March 29, 2004 | A version of this story appeared in Volume 82, Issue 13

It is the most unlikely of combinations in Anaheim, Calif., this week, March 28 to April 1. Nearly 12,000 ACS members and an apparently equally large number of junior high and high school cheerleaders have hit town at the same time. The Anaheim Convention Center and local hotels are big enough to hold both groups, so, as the ACS Board met on Sunday morning in the Hilton Anaheim, thousands of peppy voices cheered loud enough to be heard in the halls and meeting rooms nearby.

It appears that both chemists and cheerleaders have hearty appetites, so lines for meals at restaurants near the convention center have been pretty long. But lines for registration at the ACS meeting have been short. That's because nearly 80% of the 11,975 registrants, as of March 27, registered online. Presidential events kicked off at 9 AM on Sunday with a symposium on recruiting faculty in the chemical sciences. This symposium introduced the ACS Academic Employment Initiative, a major focus of ACS President Charles P. Casey.

"Big Promise from 'Small' Science: How Nanotechnology Will Change Our Lives" was the title of an afternoon symposium that featured talks from experts in the area followed by a panel discussion. A National Research Council report, "Beyond the Molecular Frontier: Challenges for Chemistry & Chemical Engineering," was the subject of an evening symposium.

A town meeting to introduce proposed candidates for ACS president-elect 2005 was held Sunday evening. The four candidates chosen by the Committee on Nominations & Elections are on schedule to make presentations to the ACS Council on Wednesday, but they were able to make more detailed presentations and answer questions at the town meeting.

The ACS Exposition--which runs March 29 through March 31 at 1 PM--is the largest ever at a West Coast meeting. Technical programming is in full swing with 84 concurrent technical sessions dealing with all facets of the chemical sciences.

Governance watchers had a preview of what the ACS Council will hear at its meeting on March 31. ACS is on track to increase full-member dues to $123 for 2005, for example, and the final decision on that will be made at the council meeting.
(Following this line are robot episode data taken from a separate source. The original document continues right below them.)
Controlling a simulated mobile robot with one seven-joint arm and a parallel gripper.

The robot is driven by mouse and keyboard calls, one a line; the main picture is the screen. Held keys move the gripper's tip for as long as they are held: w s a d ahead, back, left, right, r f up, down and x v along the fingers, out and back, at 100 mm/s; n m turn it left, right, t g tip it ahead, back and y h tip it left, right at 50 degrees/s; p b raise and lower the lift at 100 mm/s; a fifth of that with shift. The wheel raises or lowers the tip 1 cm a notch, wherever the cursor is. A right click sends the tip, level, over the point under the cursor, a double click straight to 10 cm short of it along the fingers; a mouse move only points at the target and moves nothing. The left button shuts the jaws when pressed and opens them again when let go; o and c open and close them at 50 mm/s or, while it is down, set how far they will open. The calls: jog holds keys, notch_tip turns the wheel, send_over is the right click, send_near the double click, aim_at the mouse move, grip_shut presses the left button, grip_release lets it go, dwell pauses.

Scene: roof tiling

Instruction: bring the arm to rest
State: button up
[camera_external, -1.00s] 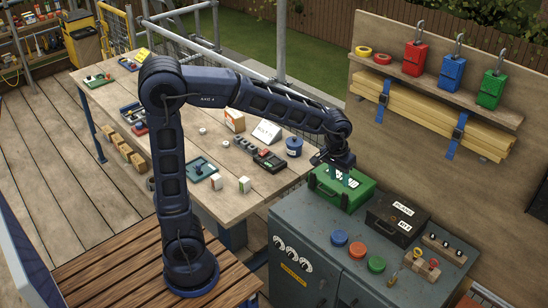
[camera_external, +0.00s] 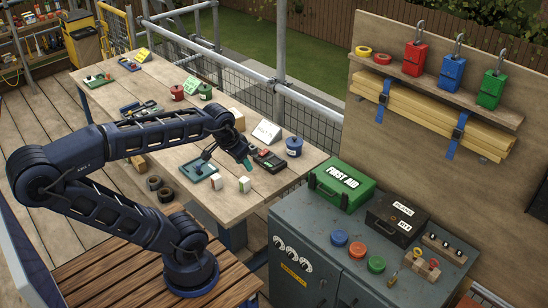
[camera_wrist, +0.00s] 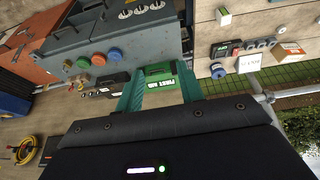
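My gripper (camera_external: 246,163) has green fingers and hangs above the bench, left of the grey cabinet. In the wrist view my gripper (camera_wrist: 160,68) has its two fingers spread apart with nothing held between them. The green first aid box (camera_external: 343,186) sits upright and closed on the cabinet, apart from the gripper. It also shows beyond the fingers in the wrist view (camera_wrist: 160,77).
A black tester (camera_external: 268,161), a white sign (camera_external: 266,131), a blue tin (camera_external: 294,146) and small blocks lie near my gripper on the bench. The grey cabinet (camera_external: 310,227) bears coloured knobs and a black case (camera_external: 396,218). Scaffold rails (camera_external: 279,75) run behind the bench.

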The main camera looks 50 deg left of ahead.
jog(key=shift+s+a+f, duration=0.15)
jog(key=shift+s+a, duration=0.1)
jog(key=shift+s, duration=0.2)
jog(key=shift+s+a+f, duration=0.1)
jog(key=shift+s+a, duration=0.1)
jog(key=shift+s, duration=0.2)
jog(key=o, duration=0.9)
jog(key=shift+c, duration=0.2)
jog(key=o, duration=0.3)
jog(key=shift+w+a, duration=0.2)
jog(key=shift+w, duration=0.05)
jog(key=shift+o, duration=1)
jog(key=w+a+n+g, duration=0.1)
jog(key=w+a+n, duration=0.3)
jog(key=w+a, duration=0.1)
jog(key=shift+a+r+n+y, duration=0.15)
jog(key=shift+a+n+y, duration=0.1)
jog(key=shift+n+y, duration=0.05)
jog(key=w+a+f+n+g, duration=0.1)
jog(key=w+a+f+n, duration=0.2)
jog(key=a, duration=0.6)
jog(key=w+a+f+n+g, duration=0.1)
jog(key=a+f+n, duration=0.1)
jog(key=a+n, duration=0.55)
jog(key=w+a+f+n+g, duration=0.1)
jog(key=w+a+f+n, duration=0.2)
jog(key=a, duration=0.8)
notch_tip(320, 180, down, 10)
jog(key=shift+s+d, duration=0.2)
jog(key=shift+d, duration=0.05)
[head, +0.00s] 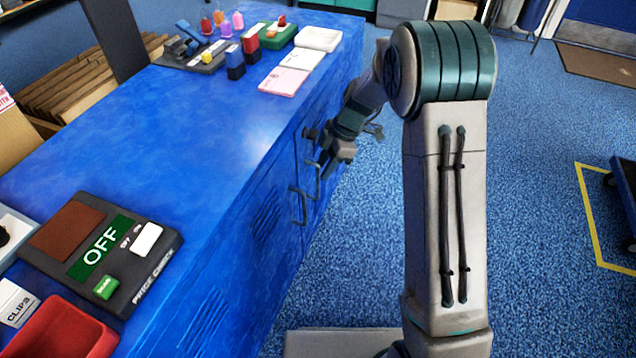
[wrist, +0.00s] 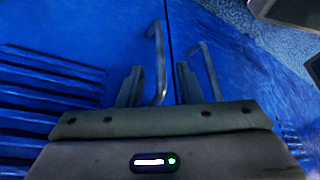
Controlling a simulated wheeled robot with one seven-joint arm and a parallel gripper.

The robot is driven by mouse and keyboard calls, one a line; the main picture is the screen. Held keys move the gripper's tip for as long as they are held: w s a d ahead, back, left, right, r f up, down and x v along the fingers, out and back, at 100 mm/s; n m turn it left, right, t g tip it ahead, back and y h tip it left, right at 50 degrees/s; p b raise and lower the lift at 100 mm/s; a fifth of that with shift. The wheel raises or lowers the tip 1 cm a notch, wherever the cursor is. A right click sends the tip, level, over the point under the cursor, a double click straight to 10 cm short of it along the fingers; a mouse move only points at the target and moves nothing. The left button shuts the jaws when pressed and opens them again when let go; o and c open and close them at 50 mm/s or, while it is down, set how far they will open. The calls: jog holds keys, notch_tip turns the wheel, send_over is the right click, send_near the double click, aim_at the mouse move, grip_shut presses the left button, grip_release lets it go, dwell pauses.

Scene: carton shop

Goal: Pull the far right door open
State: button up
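The blue counter (head: 190,150) has a front face with louvred doors and bar handles. In the head view, one bar handle (head: 298,206) and another just beyond it (head: 314,180) stand out from the doors. My gripper (head: 335,160) is at the front face, close to the farther handle. In the wrist view, my gripper (wrist: 158,88) has its fingers apart. A bar handle (wrist: 158,62) reaches down into the space between them; contact cannot be told. A second handle (wrist: 206,68) is right of the right finger, across a door seam. The doors in view look shut.
A price-check device (head: 105,250) and a red bin (head: 60,330) are on the near counter top. Cards (head: 284,81), coloured bottles and trays are at its far end. Blue floor (head: 360,270) is open right of the counter. A trolley (head: 625,190) stands at far right.

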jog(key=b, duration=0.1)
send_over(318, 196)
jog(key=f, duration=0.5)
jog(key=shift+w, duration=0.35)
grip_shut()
The ACS Committee on Budget & Finance reported to the board an upturn in the society's financial status in 2003. After including favorable financial results from the Member Insurance Program and the results of programmatic belt-tightening, along with some good investment results, at the year-end there was a $925,000 net addition to the society's unrestricted net assets. This figure is nearly $2.1 million better than had been budgeted.